As a film director, David Fincher is very known for taking a lot of takes. This is great if you're like me and have theatrical training because it's like being in a rehearsal space, having the opportunity to rehearse, check your inner life, as well as adjust your physical life in the environment. When you get the chance to do a lot of takes, you know how you move in the space. You know what to expect. There comes a sense of artistic freedom. I would say that if you trained in theatre, you would love to work with David Fincher.
Emma: What was it like to perform alongside some of Hollywood's biggest stars?
Monika: It was a big honor. I've watched all the Gary Oldman movies. Additionally, the female cast is very strong. They are all huge stars, but they are humans, you know, and really good colleagues. We were super aware of one another, not only while working but also while waiting in our trailers or eating lunch. You really become a little family during shooting time. I never felt like I didn't belong or the thing of like “Who are you? You’re non-Hollywood.” We are colleagues. We are friends. And we all had a collective goal. Honestly, I was most nervous about working with David Fincher. I love his way of working because he's so precise. He goes into details, he shares knowledge, and he really creates a dynamic of us doing something together.
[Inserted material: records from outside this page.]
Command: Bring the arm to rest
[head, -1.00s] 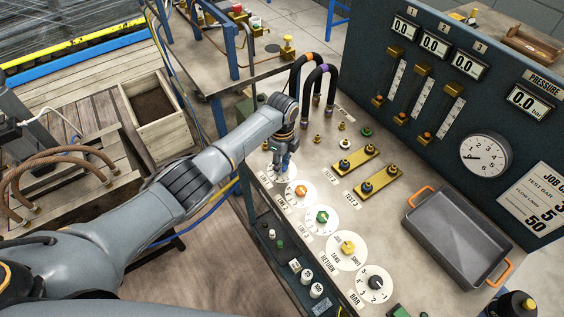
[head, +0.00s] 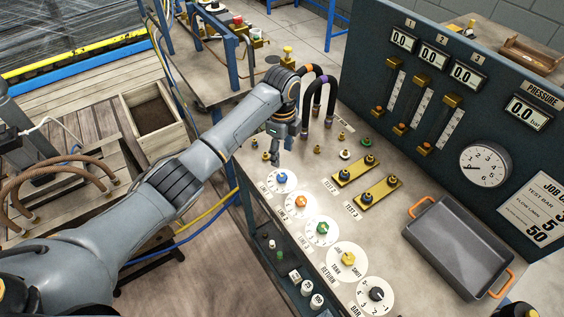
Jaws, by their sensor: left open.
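My left arm comes in from the left and reaches over the test bench (head: 305,168). Its gripper (head: 277,155) points down above the bench's near left part, open and empty. It is apart from the blue knob (head: 282,178) on the line 1 dial, which shows just below and in front of it. The orange knob (head: 301,202), the green knob (head: 322,228), the yellow knob (head: 348,259) and the black bar knob (head: 376,294) follow in a row. My right gripper is not in view.
Black hoses (head: 330,95) arch up beside my left wrist. Brass test blocks (head: 378,194) and a grey tray (head: 457,246) with orange handles lie on the bench. The gauge panel (head: 455,110) stands behind.

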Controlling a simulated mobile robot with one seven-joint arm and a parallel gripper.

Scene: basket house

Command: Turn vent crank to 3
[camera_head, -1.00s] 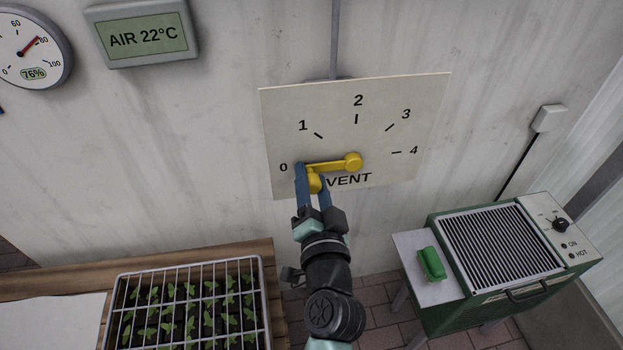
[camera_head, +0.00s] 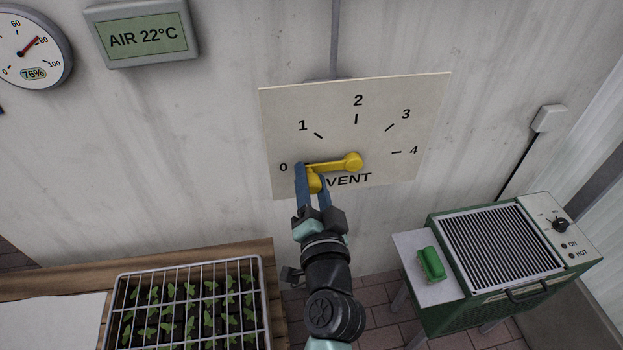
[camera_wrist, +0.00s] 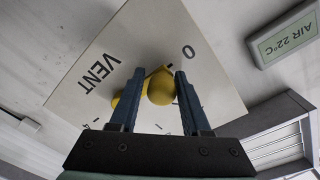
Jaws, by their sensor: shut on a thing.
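The yellow vent crank (camera_head: 335,165) is mounted on a pale panel (camera_head: 290,110) on the wall, marked 0 to 4 and VENT. Its arm runs from the hub at the right to the knob at the left, pointing near the 0 mark. My gripper (camera_head: 313,180) is shut on the knob, with its blue fingers on either side of it. In the wrist view the round knob (camera_wrist: 161,87) sits between the two fingers (camera_wrist: 155,95). The knob's 0-side mark is mostly hidden by the finger in the head view.
A seedling tray (camera_head: 190,268) under a wire grid is on the wooden bench at the lower left. The AIR 22°C display (camera_head: 148,36) and a round gauge (camera_head: 30,45) hang at upper left.

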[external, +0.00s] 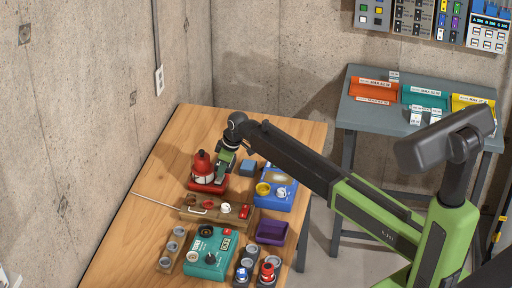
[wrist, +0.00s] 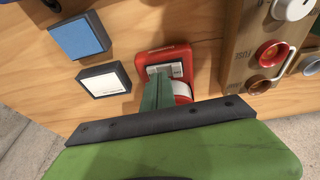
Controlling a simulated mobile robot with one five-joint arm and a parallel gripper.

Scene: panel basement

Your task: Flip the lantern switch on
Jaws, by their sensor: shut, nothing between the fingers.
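The red lantern (external: 202,165) stands on its red base at the far left part of the wooden table, in the external view. In the wrist view its red base (wrist: 183,53) shows a pale label plate, and part of the white and red body is beside my fingers. My gripper (external: 221,174) is shut and empty, pointing down close to the lantern's right side. In the wrist view my green fingers (wrist: 160,80) are together over the base, covering part of its plate. I cannot tell whether they touch it. The switch and its position are not clear.
A wooden panel (external: 190,210) with knobs lies just in front, a thin rod jutting left. A blue box (external: 268,203), a small blue-topped block (external: 248,168), a purple tray (external: 272,233) and a teal box (external: 197,265) stand nearby. The table's back is clear.

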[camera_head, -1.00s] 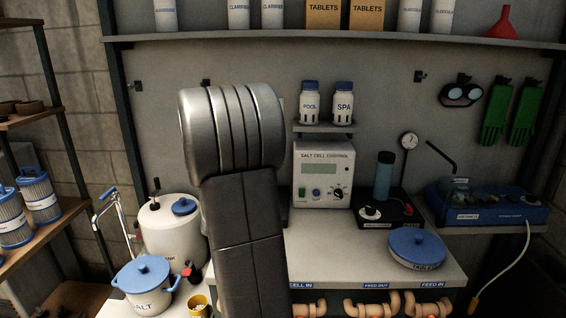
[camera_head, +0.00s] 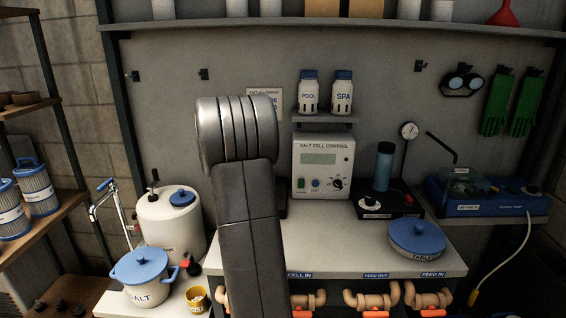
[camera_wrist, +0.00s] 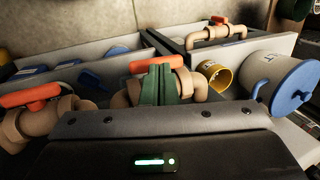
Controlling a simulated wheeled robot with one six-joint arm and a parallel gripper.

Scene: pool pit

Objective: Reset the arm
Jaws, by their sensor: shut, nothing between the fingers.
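My arm (camera_head: 247,200) stands up in the middle of the head view, a grey link with a ribbed silver joint on top. My gripper is not visible in that view. In the wrist view, the green fingers of my gripper (camera_wrist: 161,80) are together, with nothing between them. They point over the pipework, in front of a tan pipe with an orange valve handle (camera_wrist: 156,63). I cannot tell whether they touch it.
The bench holds the salt cell control box (camera_head: 323,167), a blue-lidded tablet tub (camera_head: 417,243), a salt pot (camera_head: 140,277) and a yellow cup (camera_head: 196,299). Orange-handled pipe valves (camera_head: 372,301) run along the front. An upper shelf (camera_head: 330,32) crosses the back wall.

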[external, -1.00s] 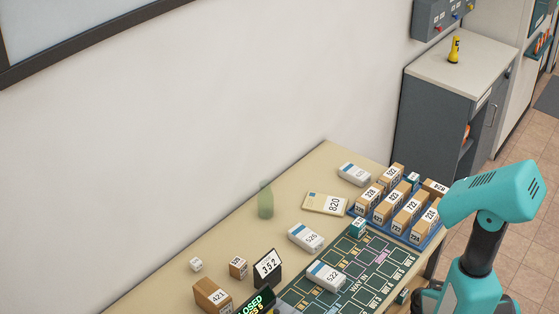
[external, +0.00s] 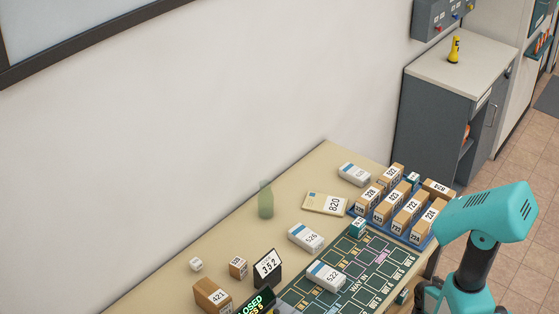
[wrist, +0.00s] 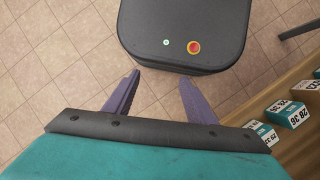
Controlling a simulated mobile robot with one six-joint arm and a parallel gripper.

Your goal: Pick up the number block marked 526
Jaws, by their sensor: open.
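The block marked 526 (external: 305,238) is white with a blue band and lies flat on the table, just left of the dark green mat. It stands apart from its neighbours. My gripper (wrist: 155,98) shows in the wrist view with its two purple fingers apart and nothing between them. It is over the tiled floor and my own base, away from the table. In the external view the gripper itself is hidden; my teal arm is at the lower right, well to the right of block 526.
A similar white block marked 522 (external: 325,276) lies on the mat (external: 375,280). A card marked 820 (external: 325,203), a green bottle (external: 265,200) and a stand marked 352 (external: 267,268) are nearby. A blue tray (external: 419,243) of brown blocks is at the table's right end.
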Emma: How does performing in a movie translate to research for an academic setting?
Monika: All of what I learn from my time on set, I can absolutely bring into the teaching space. As a professor, I think it is important that I remain active in the industry so that I can better communicate what is happening right now in the business to my students. So for me, that's the direct connection because it's not like I am doing one thing and then teaching something else. I am doing and engaging in exactly what I am teaching.
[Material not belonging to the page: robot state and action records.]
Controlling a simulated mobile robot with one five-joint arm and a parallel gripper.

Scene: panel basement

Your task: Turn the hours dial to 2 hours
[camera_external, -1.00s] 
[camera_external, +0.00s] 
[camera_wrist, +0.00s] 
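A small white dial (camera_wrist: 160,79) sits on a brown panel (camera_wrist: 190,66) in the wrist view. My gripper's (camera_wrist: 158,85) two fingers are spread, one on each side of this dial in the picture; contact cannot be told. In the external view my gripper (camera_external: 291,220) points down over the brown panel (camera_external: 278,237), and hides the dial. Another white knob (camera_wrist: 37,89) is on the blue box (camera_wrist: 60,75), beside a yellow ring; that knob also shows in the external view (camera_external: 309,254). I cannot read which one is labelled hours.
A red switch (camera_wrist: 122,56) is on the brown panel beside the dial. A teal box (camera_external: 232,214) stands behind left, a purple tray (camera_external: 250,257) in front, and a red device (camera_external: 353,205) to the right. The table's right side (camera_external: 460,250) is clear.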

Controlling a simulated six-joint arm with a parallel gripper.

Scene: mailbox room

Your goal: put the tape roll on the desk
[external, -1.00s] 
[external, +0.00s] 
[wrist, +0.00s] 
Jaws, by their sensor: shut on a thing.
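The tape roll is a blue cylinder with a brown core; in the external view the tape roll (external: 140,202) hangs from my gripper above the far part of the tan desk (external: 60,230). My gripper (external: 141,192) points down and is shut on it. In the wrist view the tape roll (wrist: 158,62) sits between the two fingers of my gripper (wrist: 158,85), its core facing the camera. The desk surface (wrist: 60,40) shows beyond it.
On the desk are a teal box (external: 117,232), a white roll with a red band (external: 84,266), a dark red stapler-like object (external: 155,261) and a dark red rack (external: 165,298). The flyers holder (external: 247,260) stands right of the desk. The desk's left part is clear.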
Emma: What kind of movie watchers do you think would appreciate this film?
Monika: Well, I hope everyone! For sure people who are film freaks because it's about Citizen Kane. It's about that era in Hollywood. While the film is set in the 30s and 40s, it’s relevance is just as prominent in today's society and culture. It addresses topics like fake news and the structure of big systems. The topics that the film concerns itself with translate nicely into modern society and are just as relevant as ever.
Emma: What is next for you?
Monika: Well, I am working on a script. I also just finished a co-production for BBC between Ireland, UK, and Denmark. It's called Red Election, and I play a spy in that. I am also hopeful that I get to see my students live soon. With Zoom teaching, I can sort of connect with them through the virtual medium, but it just isn't the same as being together in person. I love them and miss them a lot.